● OBJECTIVE
List each line of the data in which the string "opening" appears.

● DATASET EXTRACT
⟨
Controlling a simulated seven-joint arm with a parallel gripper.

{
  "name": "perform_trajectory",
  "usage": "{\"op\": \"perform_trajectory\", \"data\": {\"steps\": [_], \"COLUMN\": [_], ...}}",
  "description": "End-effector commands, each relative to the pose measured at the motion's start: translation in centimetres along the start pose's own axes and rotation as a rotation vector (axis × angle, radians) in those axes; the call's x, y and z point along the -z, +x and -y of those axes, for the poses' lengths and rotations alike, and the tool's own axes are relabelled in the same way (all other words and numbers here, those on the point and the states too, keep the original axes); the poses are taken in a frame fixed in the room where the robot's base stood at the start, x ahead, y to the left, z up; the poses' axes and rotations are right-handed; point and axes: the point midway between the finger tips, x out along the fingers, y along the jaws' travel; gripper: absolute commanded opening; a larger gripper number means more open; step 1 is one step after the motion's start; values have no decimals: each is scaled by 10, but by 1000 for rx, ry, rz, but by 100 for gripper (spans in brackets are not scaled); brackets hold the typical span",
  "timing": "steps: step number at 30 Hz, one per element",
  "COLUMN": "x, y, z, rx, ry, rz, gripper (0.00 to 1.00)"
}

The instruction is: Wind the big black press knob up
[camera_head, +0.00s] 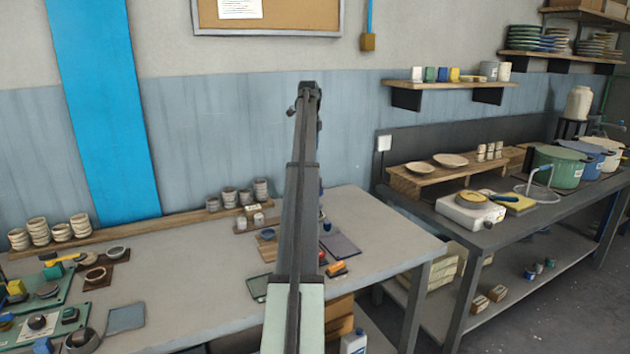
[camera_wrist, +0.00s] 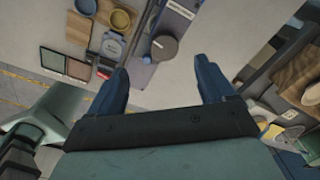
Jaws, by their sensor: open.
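In the wrist view, a large round dark grey-black disc (camera_wrist: 164,47) shows just beyond my fingertips and between them in the picture. It looks like the press knob from above, but I cannot be certain. My gripper (camera_wrist: 161,66) is open, its two blue fingers wide apart with nothing between them. I see no contact with the disc; the height gap is unclear. In the head view my arm stands upright in the middle and hides what is behind it. A dark round knob (camera_head: 82,341) also sits at the lower left table edge there.
Beside the disc in the wrist view are a wooden board (camera_wrist: 78,29) with bowls and a grey dial device (camera_wrist: 111,46). In the head view, cups stand at the back of the table (camera_head: 170,268). A second bench (camera_head: 478,238) stands at right with a hotplate and pots.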

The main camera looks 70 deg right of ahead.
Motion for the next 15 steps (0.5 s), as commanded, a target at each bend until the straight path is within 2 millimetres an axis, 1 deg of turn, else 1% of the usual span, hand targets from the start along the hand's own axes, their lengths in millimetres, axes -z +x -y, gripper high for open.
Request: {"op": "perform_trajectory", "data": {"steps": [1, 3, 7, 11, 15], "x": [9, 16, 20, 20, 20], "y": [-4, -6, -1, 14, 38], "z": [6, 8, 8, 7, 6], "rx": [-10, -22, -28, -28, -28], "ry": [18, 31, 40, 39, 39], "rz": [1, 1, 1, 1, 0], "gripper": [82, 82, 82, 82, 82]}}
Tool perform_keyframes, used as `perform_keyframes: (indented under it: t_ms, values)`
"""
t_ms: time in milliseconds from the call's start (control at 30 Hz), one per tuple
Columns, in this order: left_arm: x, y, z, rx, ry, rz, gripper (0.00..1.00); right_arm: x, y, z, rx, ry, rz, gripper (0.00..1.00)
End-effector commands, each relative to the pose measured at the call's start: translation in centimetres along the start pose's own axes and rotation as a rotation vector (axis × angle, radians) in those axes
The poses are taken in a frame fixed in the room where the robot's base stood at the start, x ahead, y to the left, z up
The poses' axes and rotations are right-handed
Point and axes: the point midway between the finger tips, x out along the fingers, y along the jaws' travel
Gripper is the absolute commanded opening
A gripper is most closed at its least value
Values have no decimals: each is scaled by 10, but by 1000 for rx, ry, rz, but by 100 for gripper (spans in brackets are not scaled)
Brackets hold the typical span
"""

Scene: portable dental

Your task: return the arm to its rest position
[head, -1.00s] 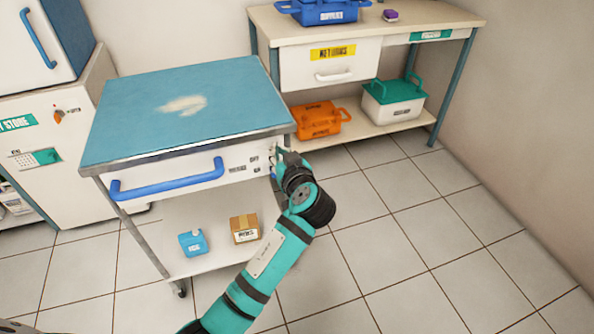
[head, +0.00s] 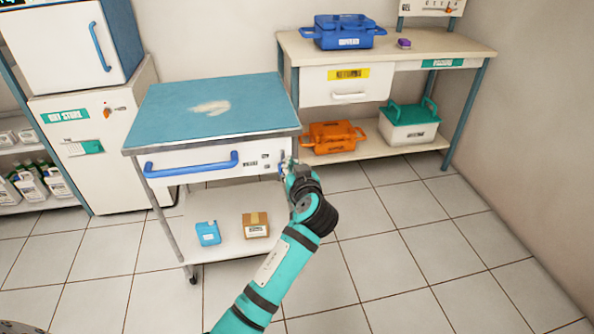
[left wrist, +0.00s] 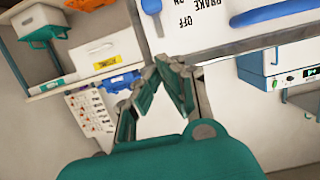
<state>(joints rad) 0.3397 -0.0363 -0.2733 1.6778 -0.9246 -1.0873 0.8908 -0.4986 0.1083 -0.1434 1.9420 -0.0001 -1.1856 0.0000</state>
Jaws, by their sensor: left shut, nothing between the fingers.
⟩
● THE RESULT
  "description": "End-effector commands, each relative to the pose measured at the motion's start: translation in centimetres along the start pose's own axes and rotation as a rotation vector (axis × angle, radians) in those axes; the call's x, y and z point along the -z, +x and -y of those axes, for the poses' lengths and rotations alike, and the tool's own axes are relabelled in the same way (all other words and numbers here, those on the point and the states too, keep the original axes); the poses are taken in a frame fixed in the room where the robot's base stood at the start, x ahead, y to the left, z up; the poses' axes and rotations are right-handed; point and axes: the point midway between the finger tips, x out along the fingers, y along the jaws' travel; gripper: absolute commanded opening; a larger gripper number means more open; step 1 is one step after the motion's start; values have no decimals: each is scaled by 10, but by 1000 for rx, ry, rz, but by 100 for gripper (spans in brackets are not scaled); brackets hold the typical span",
Gripper is the absolute commanded opening

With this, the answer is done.